[FEATURE]: New way to tensotboard
Describe the feature
Currently, we use torch.tensorboard.SummaryWriter to export profiling data. Since the very limited APIs provided by tensorboard, we cannot draw interactive pie charts and iteration-level memory usage charts. Therefore, we should develop our own tensorboard plugin manager. And the first thing we shall do is export our profiling data in a JSON file.

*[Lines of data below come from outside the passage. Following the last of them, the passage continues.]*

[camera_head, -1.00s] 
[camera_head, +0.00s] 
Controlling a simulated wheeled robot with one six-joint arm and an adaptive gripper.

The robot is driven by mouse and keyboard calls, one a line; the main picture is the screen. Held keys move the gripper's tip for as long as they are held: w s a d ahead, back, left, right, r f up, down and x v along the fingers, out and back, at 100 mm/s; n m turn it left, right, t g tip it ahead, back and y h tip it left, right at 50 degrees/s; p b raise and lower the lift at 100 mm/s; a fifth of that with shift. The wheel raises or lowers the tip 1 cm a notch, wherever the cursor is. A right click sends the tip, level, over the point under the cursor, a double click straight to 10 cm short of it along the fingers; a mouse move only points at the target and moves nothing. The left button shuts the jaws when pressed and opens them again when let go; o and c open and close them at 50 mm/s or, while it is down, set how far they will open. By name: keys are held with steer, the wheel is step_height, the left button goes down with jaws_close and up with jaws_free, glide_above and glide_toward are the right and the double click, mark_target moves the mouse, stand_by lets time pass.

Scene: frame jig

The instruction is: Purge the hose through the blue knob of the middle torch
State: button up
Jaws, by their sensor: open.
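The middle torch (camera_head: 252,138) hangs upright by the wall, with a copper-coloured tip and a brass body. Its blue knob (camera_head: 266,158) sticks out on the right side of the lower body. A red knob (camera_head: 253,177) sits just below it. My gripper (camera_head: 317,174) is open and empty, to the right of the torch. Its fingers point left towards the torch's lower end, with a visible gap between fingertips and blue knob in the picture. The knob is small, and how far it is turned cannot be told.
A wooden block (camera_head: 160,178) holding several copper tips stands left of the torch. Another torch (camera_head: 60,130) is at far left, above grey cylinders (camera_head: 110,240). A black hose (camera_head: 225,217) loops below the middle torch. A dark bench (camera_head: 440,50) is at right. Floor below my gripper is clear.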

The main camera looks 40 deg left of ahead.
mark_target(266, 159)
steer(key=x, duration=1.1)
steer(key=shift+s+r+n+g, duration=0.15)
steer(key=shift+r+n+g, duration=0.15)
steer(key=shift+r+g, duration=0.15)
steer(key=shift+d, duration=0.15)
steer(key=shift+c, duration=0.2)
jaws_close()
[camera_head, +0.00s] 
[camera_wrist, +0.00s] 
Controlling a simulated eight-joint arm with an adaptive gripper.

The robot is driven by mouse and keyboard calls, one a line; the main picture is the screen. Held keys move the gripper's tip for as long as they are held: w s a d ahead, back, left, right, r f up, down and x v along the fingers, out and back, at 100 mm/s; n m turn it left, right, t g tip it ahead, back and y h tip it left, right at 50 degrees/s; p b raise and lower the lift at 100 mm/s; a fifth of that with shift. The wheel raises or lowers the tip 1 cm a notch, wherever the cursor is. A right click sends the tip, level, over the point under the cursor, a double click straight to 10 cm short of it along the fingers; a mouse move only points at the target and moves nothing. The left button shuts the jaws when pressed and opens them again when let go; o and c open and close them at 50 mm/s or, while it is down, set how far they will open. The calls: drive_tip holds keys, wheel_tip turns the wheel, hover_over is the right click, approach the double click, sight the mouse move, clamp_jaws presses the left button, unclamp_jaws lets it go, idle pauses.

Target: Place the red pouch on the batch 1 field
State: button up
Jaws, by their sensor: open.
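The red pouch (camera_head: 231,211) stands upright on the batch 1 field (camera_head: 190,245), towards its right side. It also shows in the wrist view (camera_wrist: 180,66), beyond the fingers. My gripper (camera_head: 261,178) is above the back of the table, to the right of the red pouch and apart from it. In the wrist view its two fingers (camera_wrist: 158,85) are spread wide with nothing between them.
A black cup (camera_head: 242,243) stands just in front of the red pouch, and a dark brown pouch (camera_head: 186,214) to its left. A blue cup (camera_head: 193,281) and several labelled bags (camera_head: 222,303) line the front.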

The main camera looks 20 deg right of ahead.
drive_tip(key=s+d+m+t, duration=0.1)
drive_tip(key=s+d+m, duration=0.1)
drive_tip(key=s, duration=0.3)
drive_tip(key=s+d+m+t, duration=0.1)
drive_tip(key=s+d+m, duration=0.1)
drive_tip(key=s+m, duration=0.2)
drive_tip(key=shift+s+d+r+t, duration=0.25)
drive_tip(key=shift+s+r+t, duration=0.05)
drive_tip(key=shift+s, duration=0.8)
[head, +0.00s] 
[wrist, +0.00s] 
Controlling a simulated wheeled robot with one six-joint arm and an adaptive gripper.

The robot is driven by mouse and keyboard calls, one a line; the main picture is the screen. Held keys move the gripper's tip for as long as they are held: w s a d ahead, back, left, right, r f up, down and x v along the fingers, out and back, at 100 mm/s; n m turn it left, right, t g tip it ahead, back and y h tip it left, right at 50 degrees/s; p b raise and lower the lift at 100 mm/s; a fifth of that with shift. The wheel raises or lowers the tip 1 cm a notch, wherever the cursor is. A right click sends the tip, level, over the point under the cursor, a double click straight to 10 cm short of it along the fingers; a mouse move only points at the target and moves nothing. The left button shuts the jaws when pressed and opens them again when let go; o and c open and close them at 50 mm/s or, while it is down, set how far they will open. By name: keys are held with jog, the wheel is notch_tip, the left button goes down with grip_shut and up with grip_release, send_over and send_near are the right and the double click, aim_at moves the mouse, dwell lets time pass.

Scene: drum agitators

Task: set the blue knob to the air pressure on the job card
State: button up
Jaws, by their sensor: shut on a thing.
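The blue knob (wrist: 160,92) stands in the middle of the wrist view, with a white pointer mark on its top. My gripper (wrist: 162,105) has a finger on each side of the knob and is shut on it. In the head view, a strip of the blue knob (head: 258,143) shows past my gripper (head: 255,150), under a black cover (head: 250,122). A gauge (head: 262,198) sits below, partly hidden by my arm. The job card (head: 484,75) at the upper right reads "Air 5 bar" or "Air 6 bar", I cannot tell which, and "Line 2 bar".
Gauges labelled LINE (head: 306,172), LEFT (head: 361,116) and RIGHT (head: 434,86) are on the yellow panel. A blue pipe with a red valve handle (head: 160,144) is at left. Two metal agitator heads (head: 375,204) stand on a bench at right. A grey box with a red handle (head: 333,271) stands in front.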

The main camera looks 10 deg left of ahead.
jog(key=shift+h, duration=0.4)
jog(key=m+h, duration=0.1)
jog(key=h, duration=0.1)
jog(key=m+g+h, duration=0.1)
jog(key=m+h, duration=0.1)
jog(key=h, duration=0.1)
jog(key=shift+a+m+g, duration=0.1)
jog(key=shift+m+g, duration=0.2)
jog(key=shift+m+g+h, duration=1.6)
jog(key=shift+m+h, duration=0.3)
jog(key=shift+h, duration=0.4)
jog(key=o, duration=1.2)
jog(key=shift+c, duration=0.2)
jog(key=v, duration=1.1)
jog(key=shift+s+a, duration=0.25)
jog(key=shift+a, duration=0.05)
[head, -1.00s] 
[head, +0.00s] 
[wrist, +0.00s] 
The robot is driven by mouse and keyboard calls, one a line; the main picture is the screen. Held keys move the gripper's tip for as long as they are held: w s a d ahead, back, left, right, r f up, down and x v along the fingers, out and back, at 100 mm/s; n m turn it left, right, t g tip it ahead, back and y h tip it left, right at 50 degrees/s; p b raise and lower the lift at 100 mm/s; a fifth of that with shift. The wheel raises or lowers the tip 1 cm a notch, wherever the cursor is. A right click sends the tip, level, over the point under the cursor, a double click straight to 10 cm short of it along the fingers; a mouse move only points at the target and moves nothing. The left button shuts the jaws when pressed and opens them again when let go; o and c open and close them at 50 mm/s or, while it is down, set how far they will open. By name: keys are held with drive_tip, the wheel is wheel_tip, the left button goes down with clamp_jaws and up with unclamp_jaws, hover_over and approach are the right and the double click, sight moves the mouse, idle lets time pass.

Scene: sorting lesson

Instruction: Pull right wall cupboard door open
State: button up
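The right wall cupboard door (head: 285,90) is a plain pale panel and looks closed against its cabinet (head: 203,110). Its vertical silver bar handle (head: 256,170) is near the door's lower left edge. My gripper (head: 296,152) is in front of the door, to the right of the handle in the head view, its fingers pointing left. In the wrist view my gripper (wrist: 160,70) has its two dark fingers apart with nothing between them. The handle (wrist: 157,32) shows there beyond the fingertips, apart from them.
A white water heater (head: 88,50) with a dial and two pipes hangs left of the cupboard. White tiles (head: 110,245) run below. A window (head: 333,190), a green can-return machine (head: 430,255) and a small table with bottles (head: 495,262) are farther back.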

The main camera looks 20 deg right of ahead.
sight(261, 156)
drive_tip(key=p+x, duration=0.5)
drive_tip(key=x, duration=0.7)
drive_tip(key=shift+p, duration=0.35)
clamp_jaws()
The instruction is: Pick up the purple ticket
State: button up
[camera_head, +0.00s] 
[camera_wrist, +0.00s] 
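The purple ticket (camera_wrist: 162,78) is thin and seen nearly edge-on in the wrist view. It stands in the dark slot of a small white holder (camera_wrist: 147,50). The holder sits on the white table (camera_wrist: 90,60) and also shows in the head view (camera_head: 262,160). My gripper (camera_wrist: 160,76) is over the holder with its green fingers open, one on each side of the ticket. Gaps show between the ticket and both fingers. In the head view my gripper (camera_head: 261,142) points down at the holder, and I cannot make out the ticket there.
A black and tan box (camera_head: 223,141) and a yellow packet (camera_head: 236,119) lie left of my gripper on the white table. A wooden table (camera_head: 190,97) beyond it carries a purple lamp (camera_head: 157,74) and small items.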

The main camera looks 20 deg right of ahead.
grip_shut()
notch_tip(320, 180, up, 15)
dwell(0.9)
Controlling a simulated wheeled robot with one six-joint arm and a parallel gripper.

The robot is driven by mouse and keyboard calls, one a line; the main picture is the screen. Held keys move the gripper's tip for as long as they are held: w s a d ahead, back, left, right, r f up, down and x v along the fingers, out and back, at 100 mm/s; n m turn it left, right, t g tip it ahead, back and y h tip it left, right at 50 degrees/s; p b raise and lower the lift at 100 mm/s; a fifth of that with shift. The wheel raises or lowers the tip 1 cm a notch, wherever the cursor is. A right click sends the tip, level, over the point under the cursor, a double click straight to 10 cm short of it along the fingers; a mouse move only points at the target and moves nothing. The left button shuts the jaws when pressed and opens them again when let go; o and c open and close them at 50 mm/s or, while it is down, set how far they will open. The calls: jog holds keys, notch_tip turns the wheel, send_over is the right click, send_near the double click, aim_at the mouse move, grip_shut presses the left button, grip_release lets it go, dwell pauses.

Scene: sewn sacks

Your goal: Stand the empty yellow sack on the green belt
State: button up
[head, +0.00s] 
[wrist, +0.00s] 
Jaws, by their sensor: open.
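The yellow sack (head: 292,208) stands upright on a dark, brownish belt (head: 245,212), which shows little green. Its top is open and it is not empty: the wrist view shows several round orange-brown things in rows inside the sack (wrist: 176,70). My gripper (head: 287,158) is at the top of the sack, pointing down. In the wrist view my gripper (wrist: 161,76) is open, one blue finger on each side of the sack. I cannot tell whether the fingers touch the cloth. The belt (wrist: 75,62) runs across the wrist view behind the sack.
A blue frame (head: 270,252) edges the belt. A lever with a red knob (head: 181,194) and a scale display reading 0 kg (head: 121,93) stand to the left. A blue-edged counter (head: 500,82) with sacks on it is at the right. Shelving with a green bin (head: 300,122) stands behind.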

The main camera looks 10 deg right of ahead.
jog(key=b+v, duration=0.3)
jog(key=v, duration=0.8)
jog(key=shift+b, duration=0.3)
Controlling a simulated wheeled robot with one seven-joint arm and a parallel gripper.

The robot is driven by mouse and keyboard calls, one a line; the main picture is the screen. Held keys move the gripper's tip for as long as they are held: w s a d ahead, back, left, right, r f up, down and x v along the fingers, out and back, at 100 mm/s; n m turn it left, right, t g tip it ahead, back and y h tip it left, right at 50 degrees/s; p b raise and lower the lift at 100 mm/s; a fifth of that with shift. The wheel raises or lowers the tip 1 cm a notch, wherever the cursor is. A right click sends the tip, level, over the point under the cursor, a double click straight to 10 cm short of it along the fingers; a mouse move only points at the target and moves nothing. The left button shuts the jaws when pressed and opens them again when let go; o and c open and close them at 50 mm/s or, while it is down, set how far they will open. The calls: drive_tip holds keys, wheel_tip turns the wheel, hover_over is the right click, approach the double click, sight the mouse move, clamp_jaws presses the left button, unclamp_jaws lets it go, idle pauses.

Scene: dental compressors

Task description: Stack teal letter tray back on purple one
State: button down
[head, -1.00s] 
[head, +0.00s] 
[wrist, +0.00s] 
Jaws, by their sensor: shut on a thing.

The JSON file can be split into three parts: memory usage, communication overhead, and PCIe bandwidth, according to our current implementation of colossalai profiler.
memory usage JSON:
{
"schedule":
"step":
"information": {
"worker":
"cuda_usage": []
}
communication overhead JSON:
{
"total_cuda_time":
"total_comm_vol":
"total_count":
"events": [{
"location":
"self_cuda_time":
"self_comm_vol":
"self_count":
}]
}
PCIe bandwidth JSON:
"h2d_time":
"h2d_count":
"d2h_time":
"d2h_count":
"events": [{
"location":
"cuda_time":
"pcie_vol":
"count":
}]
⚠️ Keep in mind: multiple processes may access the same file, you should make sure the JSON file is consistent
⚠️ Keep in mind: multiple processes may access the same file, you should make sure the JSON file is consistent
Each process should keep its own json file.
OK, please check my latest commit #717. Different filenames refer to different processes.
We have updated a lot. This issue was closed due to inactivity. Thanks.